Sungai Condong, misalnya, termasuk DAS Karanganyar, sementara Sungai Pekik termasuk DAS Cipager. Pihaknya telah menyampaikan hal tersebut kepada BBWSCC dalam rapat koordinasi penanggulangan banjir bersama Pemkot Cirebon dan Pemkab Kuningan.
Rapat dalam ruangan Balai Kota Cirebon tersebut terkesan saling lempar tanggung jawab dan menyalahkan sejumlah pihak. Pemda menilai, banjir yang terjadi akibat kondisi sungai yang merupakan wewenang BBWSCC sudah kritis dan butuh normalisasi.
Tahun lalu, kami mencatat 599 titik kritis di Sungai Cimanuk dan Cisanggarung.
Sementara BBWSCC menganggap banjir dipicu drainase buruk dan maraknya bangunan di sempadan sungai. Ini diperparah dengan tingginya curah hujan pertengahan Februari lalu yang mencapai 236 milimeter per hari.
Akibatnya, debit Sungai Cisanggarung mencapai 1.291 meter kubik per detik. Padahal, daya tampung sungai hanya 800 meter kubik per detik. Sungai pun meluap.
Meski demikian, Kepala BBWSCC Bob Arthur mengakui, Sungai Cisanggarung telah rusak dari hulu hingga hilir karena terjadi sedimentasi dan pendangkalan sungai. ”Tahun lalu, kami mencatat 599 titik kritis di Sungai Cimanuk dan Cisanggarung,” ujar Bob.

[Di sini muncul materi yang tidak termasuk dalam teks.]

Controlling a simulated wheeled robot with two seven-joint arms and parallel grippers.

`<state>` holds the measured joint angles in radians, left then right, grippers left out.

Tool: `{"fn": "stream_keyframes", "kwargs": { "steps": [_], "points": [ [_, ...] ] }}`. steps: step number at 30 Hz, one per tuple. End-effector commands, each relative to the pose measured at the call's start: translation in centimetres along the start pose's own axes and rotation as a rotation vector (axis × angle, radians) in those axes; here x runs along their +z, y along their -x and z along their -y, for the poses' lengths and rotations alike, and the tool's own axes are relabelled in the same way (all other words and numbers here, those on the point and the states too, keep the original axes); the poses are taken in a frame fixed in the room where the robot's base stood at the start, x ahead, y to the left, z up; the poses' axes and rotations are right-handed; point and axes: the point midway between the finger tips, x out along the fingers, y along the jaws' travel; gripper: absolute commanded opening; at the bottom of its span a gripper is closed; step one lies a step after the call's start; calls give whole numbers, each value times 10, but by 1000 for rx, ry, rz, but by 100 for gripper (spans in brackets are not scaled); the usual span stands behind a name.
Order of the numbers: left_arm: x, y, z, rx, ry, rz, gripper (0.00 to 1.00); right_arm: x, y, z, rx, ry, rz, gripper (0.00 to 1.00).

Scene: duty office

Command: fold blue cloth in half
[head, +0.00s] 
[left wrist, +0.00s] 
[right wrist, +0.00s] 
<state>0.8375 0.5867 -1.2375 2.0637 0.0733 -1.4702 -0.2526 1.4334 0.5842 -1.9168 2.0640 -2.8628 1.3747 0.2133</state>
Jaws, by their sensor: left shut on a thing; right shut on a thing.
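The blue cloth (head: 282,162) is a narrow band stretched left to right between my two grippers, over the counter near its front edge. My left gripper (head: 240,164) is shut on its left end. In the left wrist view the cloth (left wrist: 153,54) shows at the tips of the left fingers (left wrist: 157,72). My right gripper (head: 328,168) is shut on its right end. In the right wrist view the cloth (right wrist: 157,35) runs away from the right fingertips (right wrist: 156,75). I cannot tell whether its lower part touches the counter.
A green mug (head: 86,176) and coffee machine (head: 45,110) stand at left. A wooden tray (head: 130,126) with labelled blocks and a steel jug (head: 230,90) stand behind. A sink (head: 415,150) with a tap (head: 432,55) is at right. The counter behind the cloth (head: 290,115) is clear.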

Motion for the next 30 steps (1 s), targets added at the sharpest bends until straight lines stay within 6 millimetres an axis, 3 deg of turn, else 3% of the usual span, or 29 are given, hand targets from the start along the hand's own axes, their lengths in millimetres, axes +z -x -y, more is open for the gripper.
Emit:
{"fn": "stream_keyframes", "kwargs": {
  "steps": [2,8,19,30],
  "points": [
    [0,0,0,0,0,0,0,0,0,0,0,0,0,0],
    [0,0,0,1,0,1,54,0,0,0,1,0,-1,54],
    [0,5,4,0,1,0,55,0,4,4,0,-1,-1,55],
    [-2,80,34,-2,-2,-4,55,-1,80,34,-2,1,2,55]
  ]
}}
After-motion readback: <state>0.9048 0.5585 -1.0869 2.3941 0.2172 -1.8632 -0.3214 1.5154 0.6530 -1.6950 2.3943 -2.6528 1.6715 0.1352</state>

Padahal, pada 2013 hanya terdapat sekitar 300 titik kritis. Titik yang dimaksud ialah bantaran sungai yang tergerus lalu jatuh ke sungai dan mengakibatkan pendangkalan. Selain Cisanggarung yang merupakan DAS utama, juga terdapat 17 sungai yang melintasi Cirebon.

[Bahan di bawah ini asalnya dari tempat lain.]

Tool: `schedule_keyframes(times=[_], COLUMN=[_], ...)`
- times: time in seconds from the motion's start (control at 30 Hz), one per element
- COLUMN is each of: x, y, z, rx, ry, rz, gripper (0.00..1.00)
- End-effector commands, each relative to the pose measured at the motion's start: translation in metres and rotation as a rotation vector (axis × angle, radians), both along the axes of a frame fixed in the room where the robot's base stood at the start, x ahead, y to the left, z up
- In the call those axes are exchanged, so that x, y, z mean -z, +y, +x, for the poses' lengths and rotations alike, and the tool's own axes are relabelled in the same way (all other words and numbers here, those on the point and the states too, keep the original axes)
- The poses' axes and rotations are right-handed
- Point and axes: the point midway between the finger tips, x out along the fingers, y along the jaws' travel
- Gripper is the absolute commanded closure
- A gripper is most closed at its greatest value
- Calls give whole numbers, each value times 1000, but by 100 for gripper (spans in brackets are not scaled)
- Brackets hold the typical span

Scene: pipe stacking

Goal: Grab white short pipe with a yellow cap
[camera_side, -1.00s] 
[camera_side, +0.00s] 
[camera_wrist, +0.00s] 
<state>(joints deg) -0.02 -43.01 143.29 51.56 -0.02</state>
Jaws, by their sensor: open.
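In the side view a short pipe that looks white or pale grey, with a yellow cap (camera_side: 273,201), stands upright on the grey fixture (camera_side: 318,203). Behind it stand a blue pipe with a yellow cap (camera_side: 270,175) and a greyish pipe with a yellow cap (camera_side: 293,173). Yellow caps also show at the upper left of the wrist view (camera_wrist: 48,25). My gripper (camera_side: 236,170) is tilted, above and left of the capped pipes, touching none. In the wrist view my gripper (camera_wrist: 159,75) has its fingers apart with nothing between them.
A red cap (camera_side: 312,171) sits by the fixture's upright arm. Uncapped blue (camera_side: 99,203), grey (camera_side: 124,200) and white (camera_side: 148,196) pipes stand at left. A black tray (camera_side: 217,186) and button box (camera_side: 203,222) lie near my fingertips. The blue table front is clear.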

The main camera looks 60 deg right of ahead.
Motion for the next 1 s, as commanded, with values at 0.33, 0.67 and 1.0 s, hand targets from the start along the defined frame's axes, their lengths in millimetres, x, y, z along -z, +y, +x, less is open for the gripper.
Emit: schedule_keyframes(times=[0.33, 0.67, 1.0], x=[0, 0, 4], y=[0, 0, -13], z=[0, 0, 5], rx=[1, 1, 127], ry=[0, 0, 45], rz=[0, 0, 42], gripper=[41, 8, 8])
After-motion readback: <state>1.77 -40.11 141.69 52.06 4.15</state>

Kerusakan Cisanggarung yang membentang 71 kilometer itu juga dipengaruhi oleh okupasi bangunan di sempadan sungai dan lahan kritis di Kuningan, termasuk galian C. Di perbatasan Cirebon-Brebes, tepatnya Ciledug, bantaran Sungai Cisanggarung dijadikan tempat pembuangan sampah akhir Kabupaten Cirebon. Tempat pembuangan sampah akhir (TPSA) tersebut merupakan satu-satunya di Cirebon.

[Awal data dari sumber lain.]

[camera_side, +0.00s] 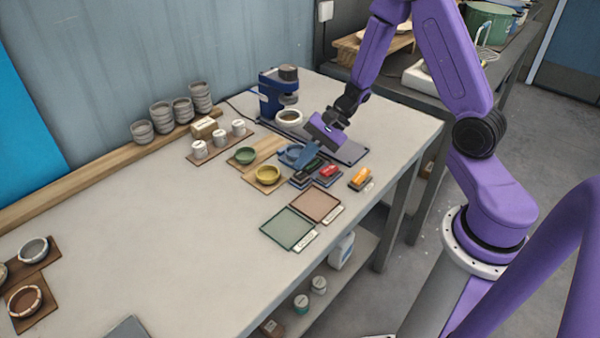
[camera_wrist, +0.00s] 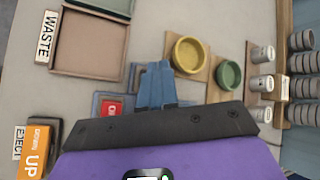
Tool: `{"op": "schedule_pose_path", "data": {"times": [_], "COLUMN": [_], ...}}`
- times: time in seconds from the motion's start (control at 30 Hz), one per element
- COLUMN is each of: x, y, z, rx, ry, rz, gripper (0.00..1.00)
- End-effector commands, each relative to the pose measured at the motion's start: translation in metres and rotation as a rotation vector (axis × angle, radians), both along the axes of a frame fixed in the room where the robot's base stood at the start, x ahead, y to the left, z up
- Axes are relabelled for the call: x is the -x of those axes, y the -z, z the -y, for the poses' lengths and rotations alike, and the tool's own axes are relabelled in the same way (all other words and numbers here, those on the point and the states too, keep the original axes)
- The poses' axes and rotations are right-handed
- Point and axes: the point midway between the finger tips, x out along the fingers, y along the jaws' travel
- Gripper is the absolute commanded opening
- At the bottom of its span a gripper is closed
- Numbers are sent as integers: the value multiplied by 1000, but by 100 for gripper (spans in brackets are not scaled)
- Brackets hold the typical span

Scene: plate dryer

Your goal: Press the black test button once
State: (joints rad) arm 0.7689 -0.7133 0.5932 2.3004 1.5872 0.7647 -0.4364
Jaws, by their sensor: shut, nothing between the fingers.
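My gripper (camera_side: 299,161) is shut and empty, its blue fingers pointing down over the row of small button boxes. In the wrist view the closed fingers (camera_wrist: 157,84) reach out beyond the dark gripper body. A dark button box (camera_side: 302,178) sits just below the fingertips in the side view, left of the red button (camera_side: 328,171). I cannot tell whether the fingers touch it. In the wrist view the red button (camera_wrist: 113,105) shows left of the fingers; the dark button is hidden there. No lettering on the dark button is readable.
An orange button box (camera_side: 360,177) is right of the red one. Yellow (camera_side: 267,174) and green (camera_side: 241,155) bowls stand close by on a wooden board. Two shallow trays (camera_side: 316,206) lie in front. A blue machine (camera_side: 283,92) stands behind. The table's left middle is clear.

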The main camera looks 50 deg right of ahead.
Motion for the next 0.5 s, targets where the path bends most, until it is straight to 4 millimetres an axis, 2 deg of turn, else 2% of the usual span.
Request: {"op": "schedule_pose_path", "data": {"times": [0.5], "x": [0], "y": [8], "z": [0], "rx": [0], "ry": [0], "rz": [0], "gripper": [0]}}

Tanah di badan sungai juga dijadikan bahan baku untuk pembuatan batu bata. Meski demikian, Bob mengakui, normalisasi seperti pengerukan sungai sulit dilakukan karena berdasarkan pada proyek tahunan.
Kondisi ini bisa lebih buruk. Menurut peta cuaca BMKG Jatiwangi, yang membawahkan wilayah Cirebon, puncak musim hujan terjadi pada Februari dan Maret. Melihat hal itu, banjir masih akan senantiasa datang ke Cirebon.